Coming in at a gargantuan five and a half hours, Lav Diaz’s hauntingly beautiful film chronicles the gradual decline of a small coastal barrio in the Philippines in the final days before president Ferdinand Marcos imposed martial law in 1972. Shot in stark black-and-white, From What Is Before exploring the final days of a tranquil religious community on the brink of collapse. Known as the king of longform cinema, Diaz’s lingering takes and observant eye takes its time to allow the viewer to absorb the contours of his setting’s landscape as well as the quiet spirituality of its people. Despite its languid pace, this film’s exquisite expression of the fragile interplay between nature and civilization presents a potent political allegory that earns every second of its runtime.
Mani Kaul’s 1973 magnum opus is a masterpiece of Indian Parallel Cinema. Based on the eponymous Rajasthani folk-tale written by Vijaydan Detha, Duvidha is a surprisingly complex story about a ghost in a banyan tree who falls madly in love with a newlywed woman. Taking the form of her husband, the ghost proceeds to take his place in the household when the woman’s real husband moves away to establish a business.
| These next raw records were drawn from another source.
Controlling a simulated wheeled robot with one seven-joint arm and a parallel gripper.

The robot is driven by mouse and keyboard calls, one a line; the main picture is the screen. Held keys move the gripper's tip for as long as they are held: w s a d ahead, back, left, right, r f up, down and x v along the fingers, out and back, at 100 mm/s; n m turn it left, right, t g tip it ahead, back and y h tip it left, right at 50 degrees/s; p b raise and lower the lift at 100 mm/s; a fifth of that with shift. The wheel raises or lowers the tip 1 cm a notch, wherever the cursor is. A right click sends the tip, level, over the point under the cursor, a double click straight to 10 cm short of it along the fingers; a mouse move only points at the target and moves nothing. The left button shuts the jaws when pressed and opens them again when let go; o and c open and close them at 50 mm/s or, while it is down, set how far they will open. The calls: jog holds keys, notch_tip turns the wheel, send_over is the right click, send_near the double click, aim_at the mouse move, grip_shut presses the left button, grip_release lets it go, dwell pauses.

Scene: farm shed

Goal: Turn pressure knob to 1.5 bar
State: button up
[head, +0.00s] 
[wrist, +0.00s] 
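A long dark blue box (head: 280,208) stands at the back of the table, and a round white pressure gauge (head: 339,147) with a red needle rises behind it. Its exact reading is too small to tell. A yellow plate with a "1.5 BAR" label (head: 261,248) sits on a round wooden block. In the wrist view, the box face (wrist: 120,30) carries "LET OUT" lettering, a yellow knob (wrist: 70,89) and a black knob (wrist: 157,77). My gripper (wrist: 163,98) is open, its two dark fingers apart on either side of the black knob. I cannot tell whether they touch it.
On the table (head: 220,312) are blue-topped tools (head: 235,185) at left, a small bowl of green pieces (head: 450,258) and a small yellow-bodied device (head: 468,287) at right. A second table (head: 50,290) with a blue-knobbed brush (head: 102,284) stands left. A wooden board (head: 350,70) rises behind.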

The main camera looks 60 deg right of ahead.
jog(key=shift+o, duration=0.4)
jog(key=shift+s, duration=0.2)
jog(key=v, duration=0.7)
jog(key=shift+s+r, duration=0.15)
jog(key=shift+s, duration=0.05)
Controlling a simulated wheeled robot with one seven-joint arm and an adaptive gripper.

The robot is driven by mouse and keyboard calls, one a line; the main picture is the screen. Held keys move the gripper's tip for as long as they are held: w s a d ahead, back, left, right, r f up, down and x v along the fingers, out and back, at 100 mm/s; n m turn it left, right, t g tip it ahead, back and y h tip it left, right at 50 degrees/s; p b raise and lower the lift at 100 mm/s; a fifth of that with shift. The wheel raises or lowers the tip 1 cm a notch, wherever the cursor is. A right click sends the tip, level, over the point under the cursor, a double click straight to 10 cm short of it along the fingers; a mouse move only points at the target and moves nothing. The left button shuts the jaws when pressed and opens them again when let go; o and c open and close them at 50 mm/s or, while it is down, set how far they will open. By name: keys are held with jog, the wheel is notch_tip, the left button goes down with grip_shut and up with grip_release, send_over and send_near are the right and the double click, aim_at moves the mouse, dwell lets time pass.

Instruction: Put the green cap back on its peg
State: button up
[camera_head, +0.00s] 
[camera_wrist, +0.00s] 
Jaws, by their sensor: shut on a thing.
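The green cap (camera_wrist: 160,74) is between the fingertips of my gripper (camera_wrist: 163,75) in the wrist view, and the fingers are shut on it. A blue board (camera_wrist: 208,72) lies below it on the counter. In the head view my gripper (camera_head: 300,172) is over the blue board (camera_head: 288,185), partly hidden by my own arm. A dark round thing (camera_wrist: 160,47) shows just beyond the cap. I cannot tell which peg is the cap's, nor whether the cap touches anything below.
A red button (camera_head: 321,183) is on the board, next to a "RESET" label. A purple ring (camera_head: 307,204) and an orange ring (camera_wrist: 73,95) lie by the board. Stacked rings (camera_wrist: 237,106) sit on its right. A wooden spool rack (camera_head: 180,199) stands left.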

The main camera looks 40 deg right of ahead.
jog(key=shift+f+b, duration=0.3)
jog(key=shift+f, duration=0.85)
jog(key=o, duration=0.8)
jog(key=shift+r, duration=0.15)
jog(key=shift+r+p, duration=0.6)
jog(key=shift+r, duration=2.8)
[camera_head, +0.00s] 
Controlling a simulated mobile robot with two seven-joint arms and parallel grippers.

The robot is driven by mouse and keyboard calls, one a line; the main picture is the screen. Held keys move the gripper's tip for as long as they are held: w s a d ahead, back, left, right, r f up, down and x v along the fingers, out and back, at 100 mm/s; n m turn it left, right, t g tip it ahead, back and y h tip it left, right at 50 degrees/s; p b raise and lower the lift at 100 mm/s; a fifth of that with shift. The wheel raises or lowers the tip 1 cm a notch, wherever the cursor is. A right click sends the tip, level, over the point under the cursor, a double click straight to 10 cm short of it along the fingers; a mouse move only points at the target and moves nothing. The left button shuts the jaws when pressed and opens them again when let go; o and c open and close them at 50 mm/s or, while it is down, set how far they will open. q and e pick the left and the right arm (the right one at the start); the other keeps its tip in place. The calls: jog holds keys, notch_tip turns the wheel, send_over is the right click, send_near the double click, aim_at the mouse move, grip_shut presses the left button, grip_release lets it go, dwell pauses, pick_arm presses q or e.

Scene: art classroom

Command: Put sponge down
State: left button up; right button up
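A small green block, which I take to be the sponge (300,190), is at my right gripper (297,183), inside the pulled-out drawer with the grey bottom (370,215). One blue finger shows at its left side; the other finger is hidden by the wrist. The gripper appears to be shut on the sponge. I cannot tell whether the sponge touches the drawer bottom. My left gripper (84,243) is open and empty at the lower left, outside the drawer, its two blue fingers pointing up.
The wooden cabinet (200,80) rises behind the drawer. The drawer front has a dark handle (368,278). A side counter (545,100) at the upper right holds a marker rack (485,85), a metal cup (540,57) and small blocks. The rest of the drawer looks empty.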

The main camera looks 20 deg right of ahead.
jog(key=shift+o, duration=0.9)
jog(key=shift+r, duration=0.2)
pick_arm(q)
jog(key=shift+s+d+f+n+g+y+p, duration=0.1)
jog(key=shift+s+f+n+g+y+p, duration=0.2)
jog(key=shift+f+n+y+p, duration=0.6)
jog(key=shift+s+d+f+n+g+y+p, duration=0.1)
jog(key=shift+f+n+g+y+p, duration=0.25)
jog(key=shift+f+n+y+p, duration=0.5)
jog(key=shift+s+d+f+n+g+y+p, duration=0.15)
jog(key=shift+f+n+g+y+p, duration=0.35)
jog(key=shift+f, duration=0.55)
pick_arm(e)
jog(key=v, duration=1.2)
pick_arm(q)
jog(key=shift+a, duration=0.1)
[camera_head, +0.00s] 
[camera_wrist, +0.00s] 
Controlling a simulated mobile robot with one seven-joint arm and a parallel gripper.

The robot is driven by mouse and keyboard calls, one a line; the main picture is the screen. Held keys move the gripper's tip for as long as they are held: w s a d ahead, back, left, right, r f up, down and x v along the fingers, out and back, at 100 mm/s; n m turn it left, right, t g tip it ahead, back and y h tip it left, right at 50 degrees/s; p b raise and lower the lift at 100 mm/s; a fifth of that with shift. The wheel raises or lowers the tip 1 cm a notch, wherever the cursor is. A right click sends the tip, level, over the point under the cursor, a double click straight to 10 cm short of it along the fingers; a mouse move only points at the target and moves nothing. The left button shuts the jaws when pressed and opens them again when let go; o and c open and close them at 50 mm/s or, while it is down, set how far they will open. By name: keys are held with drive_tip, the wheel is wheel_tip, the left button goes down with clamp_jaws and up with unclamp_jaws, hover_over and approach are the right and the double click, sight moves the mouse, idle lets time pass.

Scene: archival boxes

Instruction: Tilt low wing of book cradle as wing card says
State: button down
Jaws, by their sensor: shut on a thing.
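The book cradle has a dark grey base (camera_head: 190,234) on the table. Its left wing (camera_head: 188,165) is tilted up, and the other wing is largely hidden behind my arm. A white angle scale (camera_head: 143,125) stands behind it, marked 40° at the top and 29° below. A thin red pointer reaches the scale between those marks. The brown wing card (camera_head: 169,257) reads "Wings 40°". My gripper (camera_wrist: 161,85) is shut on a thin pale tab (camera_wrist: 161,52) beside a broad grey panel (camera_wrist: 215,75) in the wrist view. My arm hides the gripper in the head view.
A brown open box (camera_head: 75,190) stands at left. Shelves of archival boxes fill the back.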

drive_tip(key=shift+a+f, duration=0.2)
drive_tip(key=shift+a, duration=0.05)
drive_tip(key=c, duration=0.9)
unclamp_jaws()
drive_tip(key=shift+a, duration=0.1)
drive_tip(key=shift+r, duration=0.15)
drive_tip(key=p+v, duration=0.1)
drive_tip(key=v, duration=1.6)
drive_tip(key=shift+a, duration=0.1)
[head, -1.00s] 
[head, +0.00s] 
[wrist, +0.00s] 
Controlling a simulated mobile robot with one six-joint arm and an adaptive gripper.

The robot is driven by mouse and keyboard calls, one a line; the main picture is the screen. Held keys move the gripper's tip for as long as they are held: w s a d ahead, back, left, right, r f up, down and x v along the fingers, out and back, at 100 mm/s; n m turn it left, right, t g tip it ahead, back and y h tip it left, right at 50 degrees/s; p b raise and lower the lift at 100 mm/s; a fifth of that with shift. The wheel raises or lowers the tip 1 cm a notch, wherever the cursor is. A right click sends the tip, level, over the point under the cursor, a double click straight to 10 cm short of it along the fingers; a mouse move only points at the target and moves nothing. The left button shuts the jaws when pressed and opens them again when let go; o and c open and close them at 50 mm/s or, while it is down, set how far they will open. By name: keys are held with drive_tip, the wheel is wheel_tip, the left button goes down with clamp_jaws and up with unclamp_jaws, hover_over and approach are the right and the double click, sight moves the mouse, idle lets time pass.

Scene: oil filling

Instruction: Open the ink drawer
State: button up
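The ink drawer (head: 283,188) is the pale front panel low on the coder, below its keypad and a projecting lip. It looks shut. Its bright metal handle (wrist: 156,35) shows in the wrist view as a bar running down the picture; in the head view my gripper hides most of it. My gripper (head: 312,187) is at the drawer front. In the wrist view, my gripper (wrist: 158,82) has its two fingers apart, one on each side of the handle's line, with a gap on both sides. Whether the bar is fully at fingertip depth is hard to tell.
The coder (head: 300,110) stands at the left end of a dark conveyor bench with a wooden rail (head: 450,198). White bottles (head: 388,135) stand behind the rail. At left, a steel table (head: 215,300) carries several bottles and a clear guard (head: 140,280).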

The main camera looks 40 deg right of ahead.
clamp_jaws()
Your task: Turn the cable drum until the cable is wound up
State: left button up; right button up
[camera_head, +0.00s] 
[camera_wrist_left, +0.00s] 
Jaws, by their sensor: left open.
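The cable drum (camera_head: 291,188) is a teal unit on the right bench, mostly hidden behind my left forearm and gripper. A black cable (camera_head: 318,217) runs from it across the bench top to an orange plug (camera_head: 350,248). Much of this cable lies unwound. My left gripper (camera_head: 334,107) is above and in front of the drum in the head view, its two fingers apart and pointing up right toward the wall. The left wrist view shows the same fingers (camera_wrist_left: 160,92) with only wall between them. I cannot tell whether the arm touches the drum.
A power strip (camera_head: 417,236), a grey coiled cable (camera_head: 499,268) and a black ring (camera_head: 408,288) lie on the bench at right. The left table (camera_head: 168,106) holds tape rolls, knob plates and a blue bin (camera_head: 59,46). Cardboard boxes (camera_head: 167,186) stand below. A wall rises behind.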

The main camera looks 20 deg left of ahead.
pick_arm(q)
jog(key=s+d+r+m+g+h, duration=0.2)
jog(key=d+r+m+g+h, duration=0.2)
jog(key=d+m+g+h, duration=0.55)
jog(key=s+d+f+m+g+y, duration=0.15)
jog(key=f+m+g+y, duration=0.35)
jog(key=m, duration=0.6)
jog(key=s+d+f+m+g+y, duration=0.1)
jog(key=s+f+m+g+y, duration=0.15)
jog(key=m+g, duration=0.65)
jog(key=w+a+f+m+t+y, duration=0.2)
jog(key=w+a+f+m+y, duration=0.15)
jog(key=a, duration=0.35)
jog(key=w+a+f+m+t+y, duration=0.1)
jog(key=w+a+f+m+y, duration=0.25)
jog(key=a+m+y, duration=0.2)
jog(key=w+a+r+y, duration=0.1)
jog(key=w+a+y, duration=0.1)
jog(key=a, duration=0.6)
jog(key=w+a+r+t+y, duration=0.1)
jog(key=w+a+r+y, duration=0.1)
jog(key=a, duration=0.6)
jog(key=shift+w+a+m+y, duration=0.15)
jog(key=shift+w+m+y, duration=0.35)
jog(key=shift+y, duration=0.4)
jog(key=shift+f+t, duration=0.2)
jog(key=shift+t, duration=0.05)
Shockingly, even when the truth is revealed, the woman chooses to remain with the supernatural entity – preferring someone who actually makes her feel desired rather than remain faithful to a man who chooses wealth over her companionship. The woman’s act of rebellion against India’s oppressively patriarchal system is the crux of Kaul’s radical social commentary in this gorgeously avant-garde film.
Set in 2066, a survivor of an enigmatic cult recounts Singapore’s traumatic history in Daniel Hui’s dreamy film. Using the testimonies of ghosts from various eras in the country’s past, Snakeskin is a collection of narratives interwoven with one another to form a tapestry of haunting memories that form Singapore’s troubled national identity. From a political fugitive recounting his experience of running from the authorities, to a girl struggling with her feelings about her overly-prudish mother who judges her choice of partners – Snakeskin uses spirits to wander through, confront, and re-examine a country’s history, myths and events.